The argument “she or he might be born in Britain, but he is not really British” can be used by a large part of British society. Rishi Sunak, Kemi Badenoch, Suella Braverman, James Cleverly, Claire Coutinho – just in the current government we have several ministers, whose parents were born elsewhere (and I have to admit I cheated a bit and just checked the ones that have darker skin). Can we imagine that one of them would be stripped of British citizenship? It’s not such a made-up problem. Sajid Javid for example had to recently step down in disgrace after it has emerged he cheated on his taxes. Surely this is a fraud, he is not a proper citizen believing in his country. Should he be kicked out because his father was from Pakistan?
Or let’s take Boris Johnson. He is completely irresponsible. It is during his government that Brexit – which was a bad idea to start with – ended up being a total disaster for the country. And he believes that the return of Donald Trump as the US president would be “what the world needs”. This guy is clearly a liability. Maybe Britain should strip him of his citizenship on the grounds of national security too? His grandfather was Turkish, so he could always ask Erdogan for a passport… How far we could drag “he or she is not really British, because her or his ancestors came here from elsewhere”?
But let’s go back to Shamima Begum. As I mentioned, I never applied for a British passport. But many of my European friends did. And I can bet that every single Eastern European person in Britain heard – or read – at least once in her life, that “you can get a British passport but you’ll be never one of us”. I am pretty sure that Begum, as an Asian girl growing up in London, heard it many times. As we can see it’s not just a thing that racist gammons say: for the state also some citizens are more equal than others. Under such circumstances is that a surprise to anyone that she was so prone to be groomed by Islamic radicals with the idea of the world where it’s Muslims who are the better people?
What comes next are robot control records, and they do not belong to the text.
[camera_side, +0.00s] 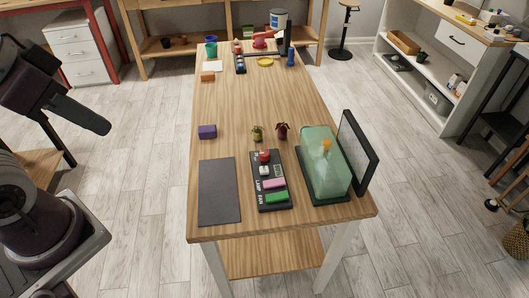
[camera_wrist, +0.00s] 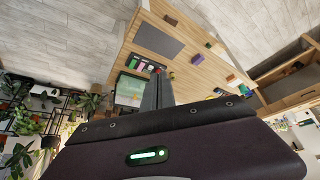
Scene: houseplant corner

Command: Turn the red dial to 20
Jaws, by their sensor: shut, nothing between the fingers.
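The red dial (camera_side: 265,156) sits at the far end of a black control panel (camera_side: 257,187) on the wooden table. Below it on the panel are a small pale piece, a pink block and a green block. The dial's setting is too small to read. The panel (camera_wrist: 140,64) also shows small in the wrist view, left of my gripper. My gripper (camera_wrist: 158,78) is shut and empty, seen from behind in the wrist view. In the side view my arm is at the left, well apart from the panel and off the table.
A green clear-covered case (camera_side: 322,165) and a dark upright screen (camera_side: 357,152) stand right of the panel. A dark grey mat (camera_side: 219,192) and a purple block (camera_side: 207,131) lie left. The table's middle is clear.

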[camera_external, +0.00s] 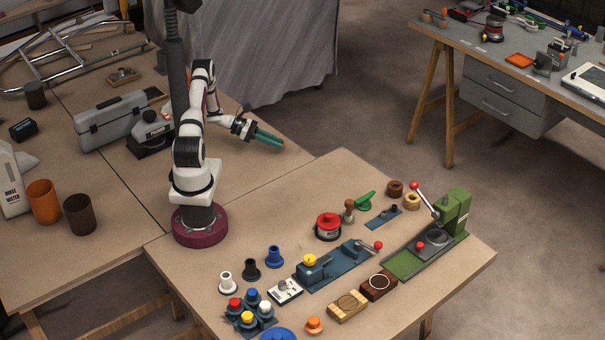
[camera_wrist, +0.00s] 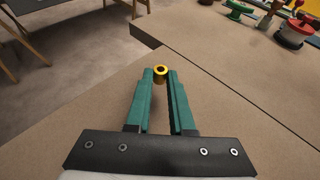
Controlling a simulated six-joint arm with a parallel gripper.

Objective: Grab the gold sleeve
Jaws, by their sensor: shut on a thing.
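The gold sleeve (camera_wrist: 160,77) is a small yellow ring with a dark hole, held between the tips of my gripper's green fingers in the wrist view. My gripper (camera_wrist: 160,80) is shut on it. In the external view my gripper (camera_external: 282,146) reaches out to the right of my arm, its green fingers above the tabletop near the table's back edge. The sleeve is too small there to make out clearly. Bare tabletop shows beneath the fingers in the wrist view, and I cannot tell the exact height.
The front table (camera_external: 215,262) holds a green press (camera_external: 453,212), a blue fixture (camera_external: 338,268), a red-topped tin (camera_external: 328,226) and several coloured plugs at its front left. A grey toolbox (camera_external: 112,120) stands behind my arm. The tabletop near my gripper is clear.
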There is one more aspect to that case. A few years back, when her case was all over the media, her Bangladeshi heritage was often mentioned. The media referred to this country as a “former part of the British empire”. I remember my Croatian friend going ballistic about it. “If I happen – for some reason – to fall in scope of interest of the British press, would they refer to my country of origin as the former part of the Austro-Hungarian empire” – she wondered. This also tells us a lot about how Britain sees the world.
Shamima Begum did wrong when she ran away from home to join ISIS. There is no doubt about it. Does she truly regret it today? Or perhaps she is still secretly a radical Islamist? We don’t know. And we won’t know. Because even though she is (was) a British citizen, her own country, the country where she was born and bred, refuses her right to stand up in front of the court and be trialled for her crimes.
The courts and jails where human rights have to be observed are for us, true Britons. For you, brown-skinned little shit, is life as a stateless person in a refugee camp somewhere in Syria.
Someone argued to me on Twitter, that this law, which was used to strip her of her citizenship is good, as it allows taking away a British passport from a Russian oligarch. But was that law ever used for this? Russians, even those accused of being KGB agents, are not being kicked out of Britain. They are given peerages and everyone has to address them as lords. But, even if Great Britain one day decided it no longer wanted to benefit from dirty Russian money and expelled all oligarchs, they would just move to Cyprus, Monaco, Israel or some tropical country. That would achieve nothing. If Great Britain had something on them, they should face justice in court. If it has not, then – as the basic rule is innocent until proven guilty – why should they have their citizen’s rights taken away?
Shamima Begum destroyed her life with one stupid decision that she made when she was still a child. But it’s Britons who should be ashamed. Luckily, I don’t have. I never got their passport.